:: Task to carry out ::
Set down the material below word for word, excluding the pictures.

:: Task inputs ::
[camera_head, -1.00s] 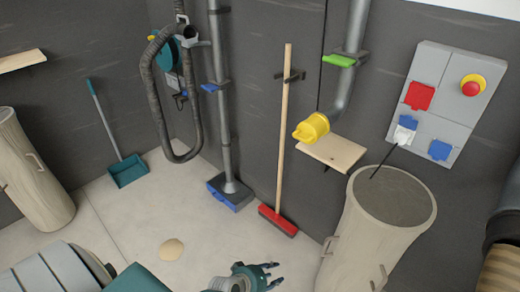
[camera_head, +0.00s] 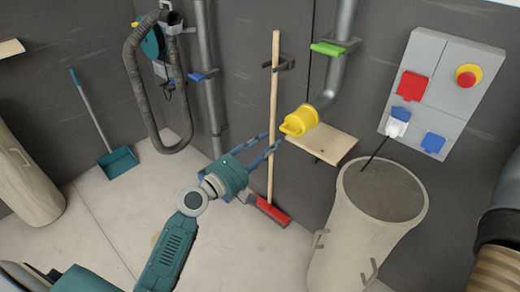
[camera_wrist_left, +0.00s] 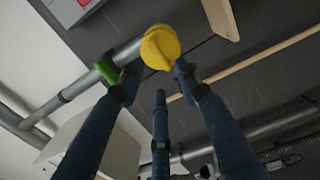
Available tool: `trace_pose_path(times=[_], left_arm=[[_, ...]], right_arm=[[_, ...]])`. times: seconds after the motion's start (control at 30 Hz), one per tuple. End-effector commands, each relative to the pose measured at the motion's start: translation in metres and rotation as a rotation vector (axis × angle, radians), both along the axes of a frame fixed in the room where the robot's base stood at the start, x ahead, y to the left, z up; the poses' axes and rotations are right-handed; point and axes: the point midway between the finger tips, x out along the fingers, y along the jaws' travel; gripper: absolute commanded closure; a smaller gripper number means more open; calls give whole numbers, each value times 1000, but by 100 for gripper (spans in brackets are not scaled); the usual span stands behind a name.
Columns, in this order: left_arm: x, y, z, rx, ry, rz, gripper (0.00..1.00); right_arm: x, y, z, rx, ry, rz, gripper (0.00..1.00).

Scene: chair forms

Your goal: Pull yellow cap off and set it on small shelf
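The yellow cap (camera_head: 299,121) sits on the lower end of the grey pipe (camera_head: 335,82) on the wall. The small wooden shelf (camera_head: 322,143) is just right of and below the cap, and its top is empty. My left gripper (camera_head: 270,142) reaches up toward the cap from the lower left, with its fingers spread. In the left wrist view the cap (camera_wrist_left: 160,47) shows between and beyond the open fingertips (camera_wrist_left: 156,75). I cannot tell whether any finger touches it. My right gripper is not in view.
A red broom (camera_head: 271,212) with a wooden handle stands behind my left gripper. A large bin (camera_head: 347,245) stands below the shelf. A wall panel (camera_head: 446,82) with a red button is at the right. A green gate handle (camera_head: 328,48) sits on the pipe above the cap.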

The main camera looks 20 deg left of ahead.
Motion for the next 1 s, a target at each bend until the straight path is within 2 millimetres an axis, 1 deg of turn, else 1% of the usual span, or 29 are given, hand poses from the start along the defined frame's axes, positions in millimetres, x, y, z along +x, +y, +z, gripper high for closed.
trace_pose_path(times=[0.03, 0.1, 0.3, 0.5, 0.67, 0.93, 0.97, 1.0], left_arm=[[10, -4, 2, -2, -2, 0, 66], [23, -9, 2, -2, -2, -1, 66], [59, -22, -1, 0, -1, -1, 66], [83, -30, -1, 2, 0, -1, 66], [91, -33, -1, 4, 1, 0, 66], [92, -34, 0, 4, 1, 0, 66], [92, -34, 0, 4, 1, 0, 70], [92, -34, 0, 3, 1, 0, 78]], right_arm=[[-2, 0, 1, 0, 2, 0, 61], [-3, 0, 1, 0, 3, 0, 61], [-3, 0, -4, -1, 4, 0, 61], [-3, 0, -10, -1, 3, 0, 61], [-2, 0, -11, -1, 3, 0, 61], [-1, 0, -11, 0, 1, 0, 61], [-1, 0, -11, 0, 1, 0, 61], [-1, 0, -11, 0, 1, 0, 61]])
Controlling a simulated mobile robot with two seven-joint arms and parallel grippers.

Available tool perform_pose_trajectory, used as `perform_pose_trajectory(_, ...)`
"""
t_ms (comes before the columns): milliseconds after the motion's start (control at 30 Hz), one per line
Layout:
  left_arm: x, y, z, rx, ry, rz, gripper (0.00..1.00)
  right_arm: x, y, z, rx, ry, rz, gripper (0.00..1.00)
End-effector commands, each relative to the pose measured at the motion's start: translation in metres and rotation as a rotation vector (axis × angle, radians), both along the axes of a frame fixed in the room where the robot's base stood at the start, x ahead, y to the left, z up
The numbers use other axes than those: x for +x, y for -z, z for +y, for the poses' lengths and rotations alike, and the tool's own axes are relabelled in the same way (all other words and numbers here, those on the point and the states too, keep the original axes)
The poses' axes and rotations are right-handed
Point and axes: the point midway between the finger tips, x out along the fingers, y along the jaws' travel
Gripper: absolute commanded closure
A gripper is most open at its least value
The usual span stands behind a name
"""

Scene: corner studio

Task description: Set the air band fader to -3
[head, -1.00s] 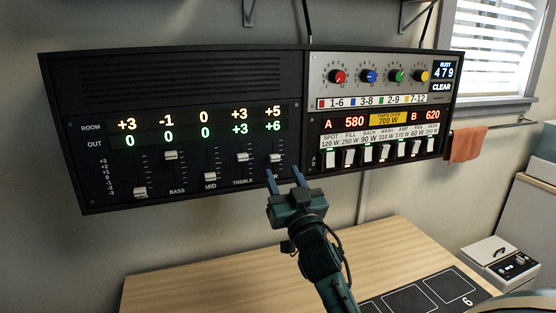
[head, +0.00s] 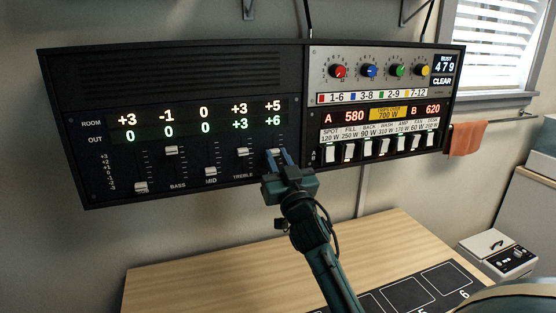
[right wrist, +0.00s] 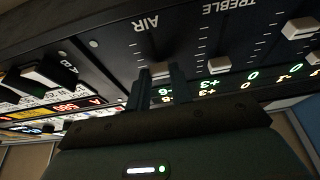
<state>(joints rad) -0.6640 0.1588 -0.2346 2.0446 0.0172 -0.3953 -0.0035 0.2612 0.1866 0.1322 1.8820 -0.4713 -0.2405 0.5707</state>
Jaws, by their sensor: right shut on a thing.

:: Written solution ::
[camera_head, -1.00s] 
[camera_head, +0.00s] 
[camera_wrist_left, +0.00s] 
Available tool: `trace_pose_path(times=[_], left_arm=[[_, ...]], right_arm=[[_, ...]])`. times: seconds after the motion's start (control at 30 Hz), one per tuple. End-effector commands, each relative to the pose measured at the motion's start: translation in metres and rotation as a rotation vector (axis × angle, radians), both along the axes of a frame fixed in the room where the robot's base stood at the start, x ahead, y to the left, z up; the poses' axes and rotations are right-handed; point and axes: the point midway between the finger tips, x out along the fingers, y along the jaws' travel; gripper: absolute commanded closure; a smaller gripper number means more open; calls give whole numbers, each value times 1000, but by 100 for gripper (spans in brackets are not scaled); the usual span stands behind a name.
Columns, in this order: left_arm: x, y, z, rx, ry, rz, gripper (0.00..1.00); right_arm: x, y, z, rx, ry, rz, gripper (0.00..1.00).

Scene: chair forms

Your goal: Pull yellow cap off and set it on small shelf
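The yellow cap (camera_head: 299,121) sits on the lower end of the grey pipe (camera_head: 335,82) on the wall. The small wooden shelf (camera_head: 322,143) is just right of and below the cap, and its top is empty. My left gripper (camera_head: 270,142) reaches up toward the cap from the lower left, with its fingers spread. In the left wrist view the cap (camera_wrist_left: 160,47) shows between and beyond the open fingertips (camera_wrist_left: 156,75). I cannot tell whether any finger touches it. My right gripper is not in view.
A red broom (camera_head: 271,212) with a wooden handle stands behind my left gripper. A large bin (camera_head: 347,245) stands below the shelf. A wall panel (camera_head: 446,82) with a red button is at the right. A green gate handle (camera_head: 328,48) sits on the pipe above the cap.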

The main camera looks 20 deg left of ahead.
Motion for the next 1 s, a target at each bend until the straight path is within 2 millimetres an axis, 1 deg of turn, else 1% of the usual span, or 29 are given, hand poses from the start along the defined frame's axes, positions in millimetres, x, y, z along +x, +y, +z, gripper high for closed.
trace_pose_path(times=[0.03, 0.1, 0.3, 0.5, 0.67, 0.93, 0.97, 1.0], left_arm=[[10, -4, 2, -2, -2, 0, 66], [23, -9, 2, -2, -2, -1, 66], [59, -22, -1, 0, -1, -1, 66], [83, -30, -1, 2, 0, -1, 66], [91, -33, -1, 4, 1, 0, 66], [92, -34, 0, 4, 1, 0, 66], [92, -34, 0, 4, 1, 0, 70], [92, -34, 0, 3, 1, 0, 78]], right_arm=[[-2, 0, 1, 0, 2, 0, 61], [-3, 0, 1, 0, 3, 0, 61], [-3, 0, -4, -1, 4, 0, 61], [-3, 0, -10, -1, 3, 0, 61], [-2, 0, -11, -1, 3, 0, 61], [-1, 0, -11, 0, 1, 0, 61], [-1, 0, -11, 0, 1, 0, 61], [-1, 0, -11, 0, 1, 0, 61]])
Controlling a simulated mobile robot with two seven-joint arms and parallel grippers.

Available tool perform_pose_trajectory, used as `perform_pose_trajectory(_, ...)`
"""
t_ms (comes before the columns): milliseconds after the motion's start (control at 30 Hz), one per line
Layout:
  left_arm: x, y, z, rx, ry, rz, gripper (0.00..1.00)
  right_arm: x, y, z, rx, ry, rz, gripper (0.00..1.00)
End-effector commands, each relative to the pose measured at the motion's start: translation in metres and rotation as a rotation vector (axis × angle, radians), both along the axes of a frame fixed in the room where the robot's base stood at the start, x ahead, y to the left, z up
The numbers use other axes than those: x for +x, y for -z, z for +y, for the poses' lengths and rotations alike, and the tool's own axes are relabelled in the same way (all other words and numbers here, those on the point and the states too, keep the original axes)
The poses' axes and rotations are right-handed
Point and axes: the point midway between the finger tips, x out along the fingers, y along the jaws' travel
Gripper: absolute commanded closure
A gripper is most open at its least value
The usual span stands behind a name
"""

Scene: corner studio

Task description: Set the air band fader to -3
[head, -1.00s] 
[head, +0.00s] 
[right wrist, +0.00s] 
<state>(joints rad) -0.6640 0.1588 -0.2346 2.0446 0.0172 -0.3953 -0.0035 0.2612 0.1866 0.1322 1.8820 -0.4713 -0.2405 0.5707</state>
Jaws, by their sensor: right shut on a thing.

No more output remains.